La piccola Fatima di soli tre anni è caduta dal balcone ed è morta dopo una notte di agonia al Regina Margherita, dove era stata sottoposta a un intervento chirurgico disperato. A lasciarla cadere nel vuoto, secondo gli investigatori della squadra mobile e il pm Valentina Sellaroli, sarebbe stato il patrigno, Azahr Mohssine, marocchino di 33 anni, che ha ammesso: «Mi sento in colpa per quanto è successo: non sono stato attento».
Due giorni fa l’uomo era stato condannato in rito abbreviato a otto mesi di galera per spaccio. E anche in questa tragedia c’entra la droga. Perché l’uomo, quando ha preso in braccio la piccola, per poi lasciarla «volare», era sotto l’effetto di alcol e droghe, fatto accertato nella giornata di ieri con un esame tossicologico a cui il marocchino è stato sottoposto. Troppe cose non tornavano e l’ipotesi dell’incidente è stato pressoché scartata subito dagli investigatori.
La madre della piccola, Lucia Chinelli, italiana di 42 anni, non appena si è accorta che la bimba era caduta in cortile, nella tarda serata di giovedì, si è precipitata giù dalle scale urlando e chiedendo aiuto. Lucia, Azahr Mohssine e altri due marocchini amici del patrigno, sono stati portati in questura per essere interrogati, separatamente, evitando contatti tra di loro. Fuori di sé lo spacciatore, in preda agli effetti del cocktail narcotico: insultava i poliziotti e urlava frasi senza cognizione.
C’è voluta tutta la notte perché si riprendesse, mentre i due amici e Lucia Chinelli, ricostruivano con gli investigatori le fasi di una notte terribile e sinistra. C’era una festa in quel condominio di ringhiera in via Milano (al quarto piano dove abitano mamma e bambina e al quinto dove vive il patrigno): «Musica ad alto volume, alcol, droga», ha confermato la stessa Lucia e poi le allucinazioni che hanno portato l’uomo a prendere in braccio in maniera imprudente la bambina.

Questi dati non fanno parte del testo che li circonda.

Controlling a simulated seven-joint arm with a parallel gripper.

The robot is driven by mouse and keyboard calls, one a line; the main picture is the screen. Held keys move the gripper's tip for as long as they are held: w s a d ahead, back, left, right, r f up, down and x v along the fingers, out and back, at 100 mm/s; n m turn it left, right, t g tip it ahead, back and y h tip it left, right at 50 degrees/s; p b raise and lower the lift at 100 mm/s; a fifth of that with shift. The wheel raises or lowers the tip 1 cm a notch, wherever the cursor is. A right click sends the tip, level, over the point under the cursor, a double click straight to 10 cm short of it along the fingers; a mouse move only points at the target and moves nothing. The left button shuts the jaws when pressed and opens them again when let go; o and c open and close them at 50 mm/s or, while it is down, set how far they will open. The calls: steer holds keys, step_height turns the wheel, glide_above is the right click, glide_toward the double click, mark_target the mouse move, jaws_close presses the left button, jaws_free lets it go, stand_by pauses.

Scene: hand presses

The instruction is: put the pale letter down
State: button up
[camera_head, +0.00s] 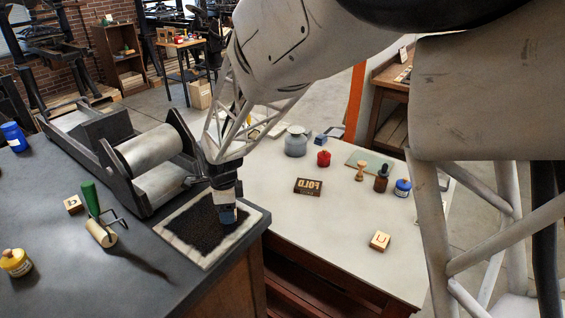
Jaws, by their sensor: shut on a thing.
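My gripper (228,214) points down over the dark, rough middle of a pale-edged square slab (184,253) at the corner of the dark table. Its fingers are shut on a small thing, taken as the pale letter, which the fingers hide. I cannot tell whether that thing touches the slab. Two other pale wooden letter blocks lie apart from the gripper: one (74,203) on the dark table at left, one marked like a U (380,241) on the light table at right.
A roller press (150,150) stands close left of my gripper.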

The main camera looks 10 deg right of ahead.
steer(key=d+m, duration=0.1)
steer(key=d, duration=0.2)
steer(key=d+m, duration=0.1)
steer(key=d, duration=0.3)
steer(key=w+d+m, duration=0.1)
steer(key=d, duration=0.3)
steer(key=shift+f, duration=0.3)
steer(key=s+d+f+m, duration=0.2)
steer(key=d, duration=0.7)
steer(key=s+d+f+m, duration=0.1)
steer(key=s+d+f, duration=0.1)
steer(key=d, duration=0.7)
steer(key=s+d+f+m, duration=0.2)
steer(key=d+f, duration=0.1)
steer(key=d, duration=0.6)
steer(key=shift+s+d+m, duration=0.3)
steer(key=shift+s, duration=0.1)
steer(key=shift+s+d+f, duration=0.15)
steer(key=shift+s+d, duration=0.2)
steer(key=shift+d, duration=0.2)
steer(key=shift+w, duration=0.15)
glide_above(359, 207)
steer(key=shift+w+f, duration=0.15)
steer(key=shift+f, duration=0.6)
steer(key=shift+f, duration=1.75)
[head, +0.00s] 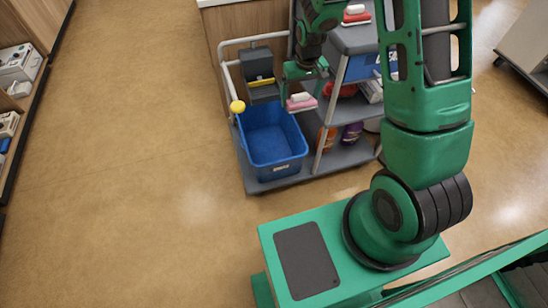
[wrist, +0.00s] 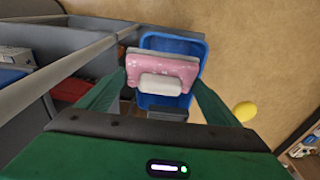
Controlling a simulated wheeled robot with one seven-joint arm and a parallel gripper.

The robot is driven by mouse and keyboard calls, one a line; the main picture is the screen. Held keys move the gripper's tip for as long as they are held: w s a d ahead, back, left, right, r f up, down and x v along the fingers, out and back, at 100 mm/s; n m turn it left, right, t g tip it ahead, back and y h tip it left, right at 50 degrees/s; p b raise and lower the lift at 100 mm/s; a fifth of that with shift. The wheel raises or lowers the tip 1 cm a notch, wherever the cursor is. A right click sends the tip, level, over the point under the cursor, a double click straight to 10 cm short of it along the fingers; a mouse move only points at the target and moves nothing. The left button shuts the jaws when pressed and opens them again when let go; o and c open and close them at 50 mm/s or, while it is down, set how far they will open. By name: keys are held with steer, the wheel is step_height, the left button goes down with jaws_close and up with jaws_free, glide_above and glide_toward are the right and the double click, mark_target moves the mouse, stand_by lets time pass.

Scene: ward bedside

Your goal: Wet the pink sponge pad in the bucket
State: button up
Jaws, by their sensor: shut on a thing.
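The pink sponge pad (wrist: 161,67) has a white block-shaped grip (wrist: 160,84) on top and a grey layer along its far edge. My gripper (wrist: 158,90) is shut on it, with a green finger on each side. In the head view the pad (head: 301,105) hangs from my gripper (head: 303,88), beside the cart's shelves and near the bucket's right back rim. The blue bucket (head: 278,157) stands on the cart's low base. In the wrist view the bucket (wrist: 152,100) lies beyond the pad, partly hidden by it. Its contents are hard to make out.
A grey wringer (head: 257,67) and a yellow ball (head: 237,106) are at the bucket's back and left. The cart's shelves (head: 353,103) hold bottles and other pads right of my gripper. A grey post (head: 329,115) stands close by. The floor at left is clear.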

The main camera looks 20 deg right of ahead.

I contorni della vicenda sono ancora poco chiari, tant’è che non è certo se Fatima si trovasse al quarto o al quinto piano, ma per la stessa ammissione della mamma della vittima, improvvisamente sarebbe esplosa una lite tra lei e il suo compagno. Le parole della donna pronunciate di fronte agli inquirenti, hanno consentito di scartare l’ipotesi dell'incidente. Indicazioni confuse, ma sufficienti per mettere «sotto torchio» il sospettato che, pur non rilasciando una piena confessione, ha fornito le prime ammissioni.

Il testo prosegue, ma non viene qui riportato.